> _AIM_:
Write out exactly the lines from the line with "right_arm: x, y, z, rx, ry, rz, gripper" through the line with "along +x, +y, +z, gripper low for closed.", both ends included, and no other line.

[BEGIN RECORD EXCERPTS]

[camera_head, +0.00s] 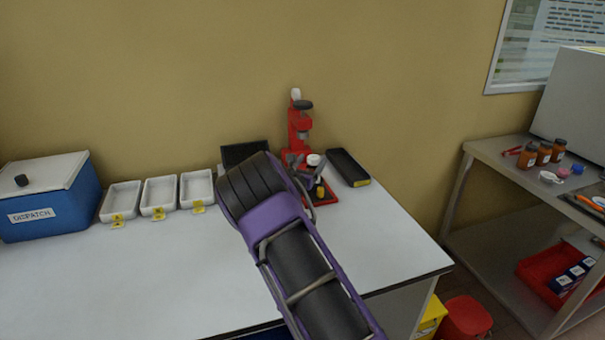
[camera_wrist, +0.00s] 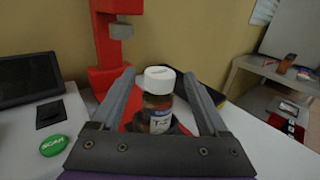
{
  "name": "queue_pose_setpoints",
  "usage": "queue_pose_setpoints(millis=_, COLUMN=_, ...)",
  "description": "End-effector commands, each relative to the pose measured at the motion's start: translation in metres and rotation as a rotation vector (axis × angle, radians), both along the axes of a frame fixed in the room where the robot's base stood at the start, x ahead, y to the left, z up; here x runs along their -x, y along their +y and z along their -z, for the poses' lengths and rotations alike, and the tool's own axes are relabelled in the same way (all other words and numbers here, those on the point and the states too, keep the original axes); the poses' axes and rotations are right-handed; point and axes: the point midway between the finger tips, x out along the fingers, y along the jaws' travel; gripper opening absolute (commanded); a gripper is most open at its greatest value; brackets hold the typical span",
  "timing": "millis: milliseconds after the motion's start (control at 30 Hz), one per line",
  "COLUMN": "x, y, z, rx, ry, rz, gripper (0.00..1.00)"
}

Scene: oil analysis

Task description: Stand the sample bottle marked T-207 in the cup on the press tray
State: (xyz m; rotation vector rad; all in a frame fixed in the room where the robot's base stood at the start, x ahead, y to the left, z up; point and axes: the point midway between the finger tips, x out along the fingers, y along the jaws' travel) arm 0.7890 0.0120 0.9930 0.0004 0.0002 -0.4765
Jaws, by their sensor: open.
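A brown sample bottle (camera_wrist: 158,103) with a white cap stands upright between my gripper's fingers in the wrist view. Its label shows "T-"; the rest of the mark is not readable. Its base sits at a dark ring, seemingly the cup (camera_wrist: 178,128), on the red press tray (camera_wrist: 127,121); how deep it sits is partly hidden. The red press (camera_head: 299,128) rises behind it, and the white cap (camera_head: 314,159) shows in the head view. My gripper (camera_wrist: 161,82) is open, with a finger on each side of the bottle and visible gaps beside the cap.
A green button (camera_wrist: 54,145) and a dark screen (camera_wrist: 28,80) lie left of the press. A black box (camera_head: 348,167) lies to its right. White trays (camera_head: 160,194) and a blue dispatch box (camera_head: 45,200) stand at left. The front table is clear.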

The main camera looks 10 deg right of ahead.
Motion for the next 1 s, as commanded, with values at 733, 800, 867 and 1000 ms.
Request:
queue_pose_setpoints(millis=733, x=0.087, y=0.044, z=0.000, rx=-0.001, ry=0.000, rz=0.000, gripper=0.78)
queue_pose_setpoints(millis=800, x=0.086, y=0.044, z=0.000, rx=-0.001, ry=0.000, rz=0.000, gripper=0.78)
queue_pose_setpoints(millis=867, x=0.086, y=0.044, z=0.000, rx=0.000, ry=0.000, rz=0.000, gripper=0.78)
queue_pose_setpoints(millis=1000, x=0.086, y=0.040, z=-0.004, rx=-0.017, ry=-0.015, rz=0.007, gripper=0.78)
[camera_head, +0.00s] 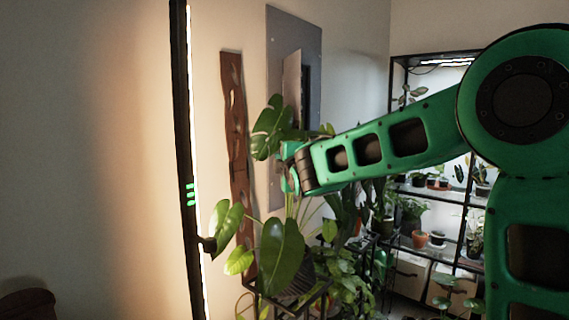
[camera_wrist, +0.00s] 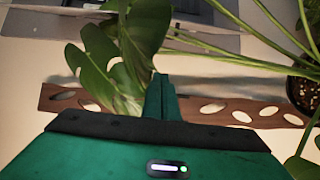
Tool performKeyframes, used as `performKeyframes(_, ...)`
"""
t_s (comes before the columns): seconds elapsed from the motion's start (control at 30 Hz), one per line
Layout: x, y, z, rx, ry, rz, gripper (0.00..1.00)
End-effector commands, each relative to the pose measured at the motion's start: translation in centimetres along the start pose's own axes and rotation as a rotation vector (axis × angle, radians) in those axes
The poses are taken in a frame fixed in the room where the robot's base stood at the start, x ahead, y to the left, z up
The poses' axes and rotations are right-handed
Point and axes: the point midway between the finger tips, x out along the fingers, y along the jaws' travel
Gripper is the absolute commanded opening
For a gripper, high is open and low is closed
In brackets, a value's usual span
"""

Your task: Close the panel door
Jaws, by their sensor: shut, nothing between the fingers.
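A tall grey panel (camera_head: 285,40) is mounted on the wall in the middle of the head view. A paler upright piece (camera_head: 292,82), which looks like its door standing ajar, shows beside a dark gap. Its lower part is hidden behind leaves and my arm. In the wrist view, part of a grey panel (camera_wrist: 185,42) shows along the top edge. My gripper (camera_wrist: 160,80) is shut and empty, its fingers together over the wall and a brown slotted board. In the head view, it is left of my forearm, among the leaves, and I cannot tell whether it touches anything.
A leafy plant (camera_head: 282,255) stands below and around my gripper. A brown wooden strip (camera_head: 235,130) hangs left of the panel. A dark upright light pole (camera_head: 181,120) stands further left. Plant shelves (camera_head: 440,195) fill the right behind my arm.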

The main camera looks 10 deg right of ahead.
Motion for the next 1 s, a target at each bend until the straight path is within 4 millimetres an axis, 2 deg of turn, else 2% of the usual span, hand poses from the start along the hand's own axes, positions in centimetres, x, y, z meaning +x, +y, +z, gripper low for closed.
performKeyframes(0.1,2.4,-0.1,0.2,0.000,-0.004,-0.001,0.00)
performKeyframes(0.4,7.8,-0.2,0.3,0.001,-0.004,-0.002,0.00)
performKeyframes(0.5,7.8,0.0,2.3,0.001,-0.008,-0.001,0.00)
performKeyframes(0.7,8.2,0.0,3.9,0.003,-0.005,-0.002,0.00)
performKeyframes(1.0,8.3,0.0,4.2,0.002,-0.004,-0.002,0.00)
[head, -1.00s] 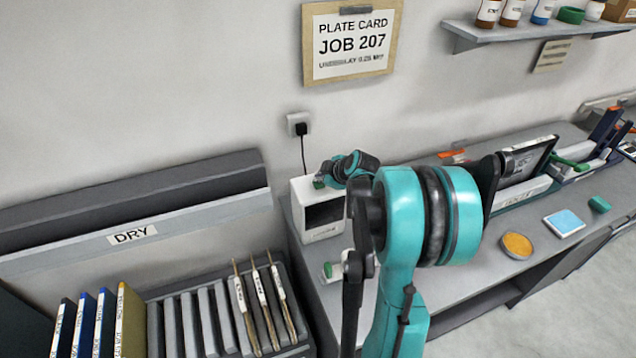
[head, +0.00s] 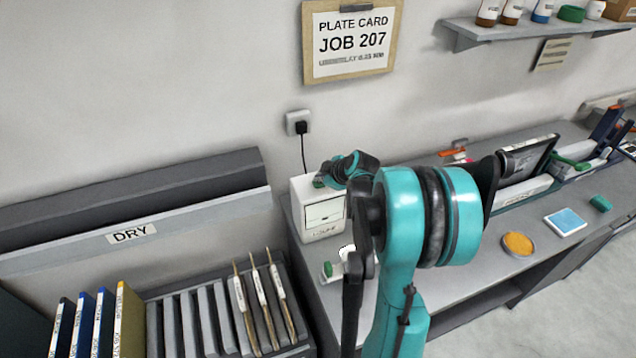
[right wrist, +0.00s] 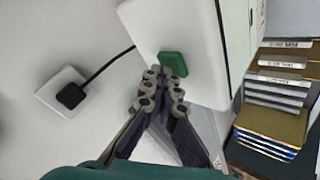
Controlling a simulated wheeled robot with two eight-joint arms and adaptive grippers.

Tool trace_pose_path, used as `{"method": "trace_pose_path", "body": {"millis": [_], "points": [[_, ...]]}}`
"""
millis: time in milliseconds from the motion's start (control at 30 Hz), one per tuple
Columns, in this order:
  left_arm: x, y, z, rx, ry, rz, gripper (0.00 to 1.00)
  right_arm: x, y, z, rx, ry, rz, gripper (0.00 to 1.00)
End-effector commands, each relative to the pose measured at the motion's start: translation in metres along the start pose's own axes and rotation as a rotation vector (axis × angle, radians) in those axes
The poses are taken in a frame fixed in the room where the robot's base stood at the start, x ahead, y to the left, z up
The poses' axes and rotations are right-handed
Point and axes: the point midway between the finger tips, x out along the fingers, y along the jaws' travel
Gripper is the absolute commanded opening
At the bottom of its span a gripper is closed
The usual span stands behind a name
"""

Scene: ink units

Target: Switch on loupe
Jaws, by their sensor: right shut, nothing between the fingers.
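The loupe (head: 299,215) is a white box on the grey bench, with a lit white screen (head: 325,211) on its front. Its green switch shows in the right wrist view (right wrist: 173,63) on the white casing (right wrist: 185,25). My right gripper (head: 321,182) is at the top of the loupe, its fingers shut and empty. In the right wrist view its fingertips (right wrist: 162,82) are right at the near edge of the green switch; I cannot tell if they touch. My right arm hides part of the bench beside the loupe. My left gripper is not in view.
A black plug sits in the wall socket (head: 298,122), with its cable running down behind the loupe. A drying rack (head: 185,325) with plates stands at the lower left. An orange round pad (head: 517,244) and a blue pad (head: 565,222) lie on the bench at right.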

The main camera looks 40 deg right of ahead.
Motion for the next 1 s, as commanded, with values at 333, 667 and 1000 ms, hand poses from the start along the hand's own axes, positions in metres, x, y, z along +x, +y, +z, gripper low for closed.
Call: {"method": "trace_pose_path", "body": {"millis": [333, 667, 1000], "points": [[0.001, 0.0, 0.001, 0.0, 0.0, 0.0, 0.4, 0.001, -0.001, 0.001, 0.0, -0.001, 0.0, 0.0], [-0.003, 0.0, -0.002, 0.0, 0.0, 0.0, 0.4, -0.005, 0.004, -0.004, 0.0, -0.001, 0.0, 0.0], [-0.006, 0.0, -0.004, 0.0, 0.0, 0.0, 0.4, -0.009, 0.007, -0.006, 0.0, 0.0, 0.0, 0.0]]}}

[END RECORD EXCERPTS]
[BEGIN RECORD EXCERPTS]

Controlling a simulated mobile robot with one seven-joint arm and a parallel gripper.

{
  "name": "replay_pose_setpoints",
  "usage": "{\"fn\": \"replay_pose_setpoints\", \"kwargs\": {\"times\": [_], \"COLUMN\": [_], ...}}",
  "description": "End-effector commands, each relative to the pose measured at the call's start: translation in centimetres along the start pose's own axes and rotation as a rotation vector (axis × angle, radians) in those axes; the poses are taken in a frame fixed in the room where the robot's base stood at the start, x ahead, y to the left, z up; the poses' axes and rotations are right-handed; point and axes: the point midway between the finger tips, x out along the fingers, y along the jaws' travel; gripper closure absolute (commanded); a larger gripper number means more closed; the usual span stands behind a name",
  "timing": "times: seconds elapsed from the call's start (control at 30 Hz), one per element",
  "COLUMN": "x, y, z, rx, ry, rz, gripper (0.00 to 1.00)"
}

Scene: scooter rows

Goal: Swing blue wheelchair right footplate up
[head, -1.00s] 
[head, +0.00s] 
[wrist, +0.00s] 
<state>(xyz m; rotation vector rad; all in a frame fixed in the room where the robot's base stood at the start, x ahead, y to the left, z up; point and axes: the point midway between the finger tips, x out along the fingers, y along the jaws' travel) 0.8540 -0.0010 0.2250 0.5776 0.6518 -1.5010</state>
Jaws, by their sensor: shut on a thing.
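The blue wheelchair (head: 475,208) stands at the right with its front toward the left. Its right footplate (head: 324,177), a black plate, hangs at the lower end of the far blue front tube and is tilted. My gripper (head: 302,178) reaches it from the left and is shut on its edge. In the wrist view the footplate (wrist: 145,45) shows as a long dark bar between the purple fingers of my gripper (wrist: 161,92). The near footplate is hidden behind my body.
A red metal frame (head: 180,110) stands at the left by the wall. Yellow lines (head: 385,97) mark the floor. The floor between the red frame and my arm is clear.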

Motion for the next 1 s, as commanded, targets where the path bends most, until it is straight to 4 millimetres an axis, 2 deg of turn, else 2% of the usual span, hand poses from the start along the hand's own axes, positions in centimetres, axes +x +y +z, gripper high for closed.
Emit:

[END RECORD EXCERPTS]
[BEGIN RECORD EXCERPTS]

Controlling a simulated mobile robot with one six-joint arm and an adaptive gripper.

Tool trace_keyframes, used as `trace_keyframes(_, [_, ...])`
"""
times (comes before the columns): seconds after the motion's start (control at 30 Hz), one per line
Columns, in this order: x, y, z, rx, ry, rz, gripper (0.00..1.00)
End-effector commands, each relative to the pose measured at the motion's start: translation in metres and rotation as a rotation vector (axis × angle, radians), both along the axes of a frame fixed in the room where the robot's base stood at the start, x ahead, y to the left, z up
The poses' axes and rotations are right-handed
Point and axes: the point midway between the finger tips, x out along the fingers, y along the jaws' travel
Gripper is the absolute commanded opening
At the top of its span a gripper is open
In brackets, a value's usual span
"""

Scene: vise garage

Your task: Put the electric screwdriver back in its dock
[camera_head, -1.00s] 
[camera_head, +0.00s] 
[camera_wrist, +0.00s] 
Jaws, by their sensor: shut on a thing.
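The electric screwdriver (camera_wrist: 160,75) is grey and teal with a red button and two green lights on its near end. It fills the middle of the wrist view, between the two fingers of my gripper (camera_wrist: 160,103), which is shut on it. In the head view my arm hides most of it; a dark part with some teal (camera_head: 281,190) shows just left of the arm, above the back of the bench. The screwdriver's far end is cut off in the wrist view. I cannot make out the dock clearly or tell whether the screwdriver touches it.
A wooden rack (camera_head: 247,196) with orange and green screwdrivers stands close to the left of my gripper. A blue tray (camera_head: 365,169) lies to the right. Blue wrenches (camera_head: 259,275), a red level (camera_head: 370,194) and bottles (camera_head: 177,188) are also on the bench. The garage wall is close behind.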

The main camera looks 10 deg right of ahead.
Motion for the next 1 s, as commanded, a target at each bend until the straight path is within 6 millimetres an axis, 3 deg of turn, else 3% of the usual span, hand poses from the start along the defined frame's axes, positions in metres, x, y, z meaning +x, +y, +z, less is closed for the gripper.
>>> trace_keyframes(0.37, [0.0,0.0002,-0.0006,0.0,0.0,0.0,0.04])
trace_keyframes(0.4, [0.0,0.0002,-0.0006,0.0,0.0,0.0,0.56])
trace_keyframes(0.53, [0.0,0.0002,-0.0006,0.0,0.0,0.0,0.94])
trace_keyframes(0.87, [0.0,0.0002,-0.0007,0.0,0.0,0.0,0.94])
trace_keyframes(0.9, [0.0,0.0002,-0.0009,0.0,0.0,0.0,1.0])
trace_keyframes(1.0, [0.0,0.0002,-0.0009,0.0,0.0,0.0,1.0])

[END RECORD EXCERPTS]

> _IN RESPONSE_:
  right_arm: x, y, z, rx, ry, rz, gripper (0.00 to 1.00)
End-effector commands, each relative to the pose measured at the motion's start: translation in metres along the start pose's own axes and rotation as a rotation vector (axis × angle, radians) in those axes
The poses are taken in a frame fixed in the room where the robot's base stood at the start, x ahead, y to the left, z up
The poses' axes and rotations are right-handed
Point and axes: the point midway between the finger tips, x out along the fingers, y along the jaws' travel
Gripper is the absolute commanded opening
At the bottom of its span a gripper is closed
The usual span stands behind a name
"""

Scene: ink units

Target: Switch on loupe
Jaws, by their sensor: right shut, nothing between the fingers.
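The loupe (head: 299,215) is a white box on the grey bench, with a lit white screen (head: 325,211) on its front. Its green switch shows in the right wrist view (right wrist: 173,63) on the white casing (right wrist: 185,25). My right gripper (head: 321,182) is at the top of the loupe, its fingers shut and empty. In the right wrist view its fingertips (right wrist: 162,82) are right at the near edge of the green switch; I cannot tell if they touch. My right arm hides part of the bench beside the loupe. My left gripper is not in view.
A black plug sits in the wall socket (head: 298,122), with its cable running down behind the loupe. A drying rack (head: 185,325) with plates stands at the lower left. An orange round pad (head: 517,244) and a blue pad (head: 565,222) lie on the bench at right.

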The main camera looks 40 deg right of ahead.
Motion for the next 1 s, as commanded, with values at 333, 667 and 1000 ms, hand poses from the start along the hand's own axes, positions in metres, x, y, z along +x, +y, +z, gripper low for closed.

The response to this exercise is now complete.